Privacy of Your Digital Data After Death
I have previously written about a person’s ‘digital afterlife’. Visit my website www.attorneybarbaradalvano.weebly.com and go the archives of digital inheritance, digital executor and digital legacy for those articles.
There is an ever-increasing volume of information that is retained in digital format within a person’s online accounts and the amount of that personal data is increasing exponentially. This goes far beyond our email and gmail accounts. There are records of personal telephone contacts; bank account information/transactions and other financial accounts like stock trading accounts; shopping accounts; postings; bitcoin accounts; online searches and a myriad of other data that lives on after a person’s death.
Legislation is being developed to give direction of what can and should happen to a person’s digital accounts, particularly those accounts that have a monetary value. But, legislation is lagging behind both the technology and the shear amount of digital data to be explored.

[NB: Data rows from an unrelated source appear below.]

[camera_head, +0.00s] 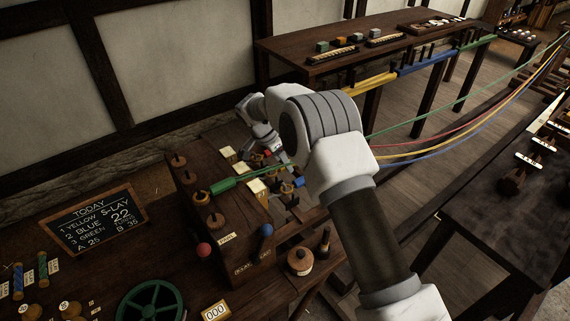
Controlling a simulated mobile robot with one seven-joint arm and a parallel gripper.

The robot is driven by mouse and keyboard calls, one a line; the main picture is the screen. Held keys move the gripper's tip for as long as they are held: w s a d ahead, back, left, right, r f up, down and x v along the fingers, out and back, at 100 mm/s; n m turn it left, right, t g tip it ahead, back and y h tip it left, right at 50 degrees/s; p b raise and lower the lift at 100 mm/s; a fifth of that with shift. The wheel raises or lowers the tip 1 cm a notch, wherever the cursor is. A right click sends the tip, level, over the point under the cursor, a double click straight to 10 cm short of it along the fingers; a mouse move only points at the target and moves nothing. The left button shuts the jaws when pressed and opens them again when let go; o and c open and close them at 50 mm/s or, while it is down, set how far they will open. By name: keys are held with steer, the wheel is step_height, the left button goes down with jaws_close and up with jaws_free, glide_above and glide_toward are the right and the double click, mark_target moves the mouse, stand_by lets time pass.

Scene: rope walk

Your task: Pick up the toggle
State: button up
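My arm reaches over a wooden machine box (232,215) from the front right. My gripper (275,152) is small and grey behind the arm, pointing down near the box's far end. Its fingertips are partly hidden, so I cannot tell whether it is open or holds anything. I cannot tell for sure which piece is the toggle. A green cylindrical piece (223,186) lies at the box with a green line running right from it. Small red, blue and cream pieces sit near the gripper, and a blue piece (299,182) is beside the arm.
Wooden pegs (201,197) stand on the box. A chalkboard (95,219) and green wheel (151,303) are at left. Coloured ropes (470,139) stretch right. A dark table (510,230) stands at right.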

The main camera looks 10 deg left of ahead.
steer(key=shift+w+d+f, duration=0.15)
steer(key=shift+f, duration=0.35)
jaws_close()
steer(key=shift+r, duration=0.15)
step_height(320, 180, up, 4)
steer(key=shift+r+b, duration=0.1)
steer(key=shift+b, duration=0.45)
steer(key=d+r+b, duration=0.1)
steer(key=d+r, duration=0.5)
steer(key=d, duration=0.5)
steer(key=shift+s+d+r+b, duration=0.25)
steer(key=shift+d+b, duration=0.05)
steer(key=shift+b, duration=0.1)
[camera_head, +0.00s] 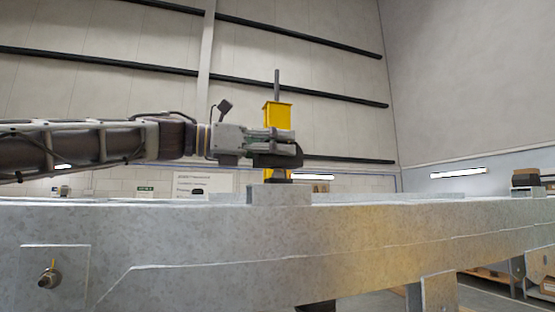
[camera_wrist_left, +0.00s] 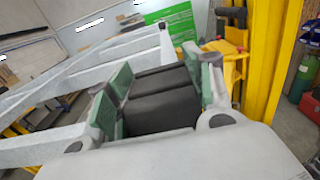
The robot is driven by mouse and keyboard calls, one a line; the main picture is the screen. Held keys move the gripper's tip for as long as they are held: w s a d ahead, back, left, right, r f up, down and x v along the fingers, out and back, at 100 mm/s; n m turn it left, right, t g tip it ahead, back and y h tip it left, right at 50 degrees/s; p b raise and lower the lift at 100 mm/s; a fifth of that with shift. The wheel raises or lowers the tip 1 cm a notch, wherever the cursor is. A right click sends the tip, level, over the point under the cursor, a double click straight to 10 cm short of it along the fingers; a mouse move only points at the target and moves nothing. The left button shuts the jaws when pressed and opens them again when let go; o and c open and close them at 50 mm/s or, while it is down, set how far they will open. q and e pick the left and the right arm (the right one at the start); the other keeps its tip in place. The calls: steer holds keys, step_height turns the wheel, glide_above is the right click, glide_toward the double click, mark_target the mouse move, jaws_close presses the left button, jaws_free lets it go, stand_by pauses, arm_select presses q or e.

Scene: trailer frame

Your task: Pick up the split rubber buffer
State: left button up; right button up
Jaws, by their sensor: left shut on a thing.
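The split rubber buffer (camera_wrist_left: 165,102) is a black block with a seam across it. In the left wrist view it sits between the green-padded fingers of my left gripper (camera_wrist_left: 160,95), which is shut on it. In the head view my left gripper (camera_head: 276,145) reaches in from the left, above the galvanized trailer frame (camera_head: 180,235). The dark buffer (camera_head: 284,158) shows at its fingertips, partly hidden by the fingers. My right gripper is in neither view.
A yellow post (camera_head: 278,115) with a grey rod stands right behind my left gripper. A dark block (camera_head: 526,180) sits at the far right. A round fitting (camera_head: 49,278) sticks out of the frame's front plate. The air above the frame is mostly clear.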

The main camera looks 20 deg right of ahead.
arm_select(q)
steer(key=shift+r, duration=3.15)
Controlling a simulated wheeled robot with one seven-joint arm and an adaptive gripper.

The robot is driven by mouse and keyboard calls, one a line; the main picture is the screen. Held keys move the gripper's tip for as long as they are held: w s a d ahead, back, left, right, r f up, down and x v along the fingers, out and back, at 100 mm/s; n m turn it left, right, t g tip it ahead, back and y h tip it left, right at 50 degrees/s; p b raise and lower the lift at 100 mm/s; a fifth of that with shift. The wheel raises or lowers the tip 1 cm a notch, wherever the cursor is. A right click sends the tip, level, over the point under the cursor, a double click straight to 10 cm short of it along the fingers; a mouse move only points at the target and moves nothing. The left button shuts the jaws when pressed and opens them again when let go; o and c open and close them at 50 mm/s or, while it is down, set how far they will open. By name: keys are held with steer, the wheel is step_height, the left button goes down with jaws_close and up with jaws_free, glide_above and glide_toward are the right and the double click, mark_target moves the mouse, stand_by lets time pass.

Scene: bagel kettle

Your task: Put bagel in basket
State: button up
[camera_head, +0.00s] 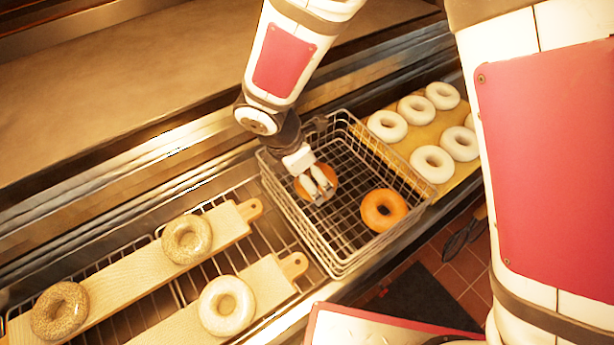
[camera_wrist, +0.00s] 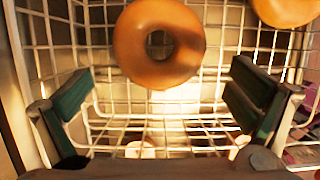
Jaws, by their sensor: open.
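The wire basket (camera_head: 340,262) stands on the counter rack. Two browned bagels lie in it: one (camera_head: 384,210) toward the right, and one (camera_head: 329,172) partly hidden behind my gripper (camera_head: 318,190). My gripper is inside the basket area, pointing down, with its fingers over or beside the hidden bagel. In the wrist view, my gripper (camera_wrist: 160,105) is open with its fingers wide apart. A bagel (camera_wrist: 158,44) shows between and beyond the fingers, and nothing is clamped. The other bagel (camera_wrist: 288,8) is cut off at the top right.
Two wooden boards (camera_head: 222,222) at the left hold seeded bagels (camera_head: 187,239) and a pale bagel (camera_head: 226,305). A tray (camera_head: 432,133) of several white dough rings (camera_head: 388,126) lies right of the basket. The basket's wire walls surround my gripper closely.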

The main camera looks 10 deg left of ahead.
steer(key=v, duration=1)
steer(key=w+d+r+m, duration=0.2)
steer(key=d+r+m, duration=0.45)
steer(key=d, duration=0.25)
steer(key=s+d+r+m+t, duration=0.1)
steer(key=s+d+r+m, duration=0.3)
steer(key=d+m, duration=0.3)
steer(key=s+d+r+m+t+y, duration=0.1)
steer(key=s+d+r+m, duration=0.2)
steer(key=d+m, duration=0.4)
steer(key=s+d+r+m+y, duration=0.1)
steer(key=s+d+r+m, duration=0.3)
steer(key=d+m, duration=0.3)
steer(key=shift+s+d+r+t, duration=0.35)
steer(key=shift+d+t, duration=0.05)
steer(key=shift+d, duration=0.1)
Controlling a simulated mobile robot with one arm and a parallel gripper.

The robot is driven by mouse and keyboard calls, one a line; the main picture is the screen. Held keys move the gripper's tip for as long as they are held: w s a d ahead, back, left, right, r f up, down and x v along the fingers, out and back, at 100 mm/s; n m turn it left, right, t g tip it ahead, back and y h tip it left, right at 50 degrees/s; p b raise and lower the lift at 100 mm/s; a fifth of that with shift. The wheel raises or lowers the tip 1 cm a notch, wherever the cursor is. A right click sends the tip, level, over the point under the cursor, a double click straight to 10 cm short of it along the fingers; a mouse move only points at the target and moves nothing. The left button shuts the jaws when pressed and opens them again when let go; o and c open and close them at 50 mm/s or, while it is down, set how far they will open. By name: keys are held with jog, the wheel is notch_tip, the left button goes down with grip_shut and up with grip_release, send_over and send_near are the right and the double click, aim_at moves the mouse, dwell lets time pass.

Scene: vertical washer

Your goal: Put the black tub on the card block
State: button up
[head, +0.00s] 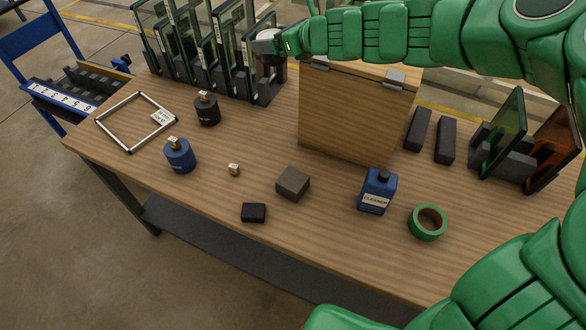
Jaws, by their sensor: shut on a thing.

The question is how to balance privacy with the need of beneficiaries (and those handling a deceased person’s estate) to know what is important in the mixed bag of digital data.
When developing an estate plan, the importance of the digital hereafter is taking an increased role. Who do you want to have access to the digital information and how much of that information will you allow access? How comfortable are you to have your digital accounts perused by a family member or professional executor?
According to our friends at The Digital Beyond: “An online directive assists in eliminating the feelings that can be associated with the handling of web accounts. A shocking number of people, 65%, state that there would a sense of violation should their family members have complete access to every aspect of their accounts.” *
On the positive side – this dialogue has provided incentive to people to think seriously about their digital legacy.
As the article queries: “Imagine, the idea of one person having complete access to every action you’ve ever performed online.”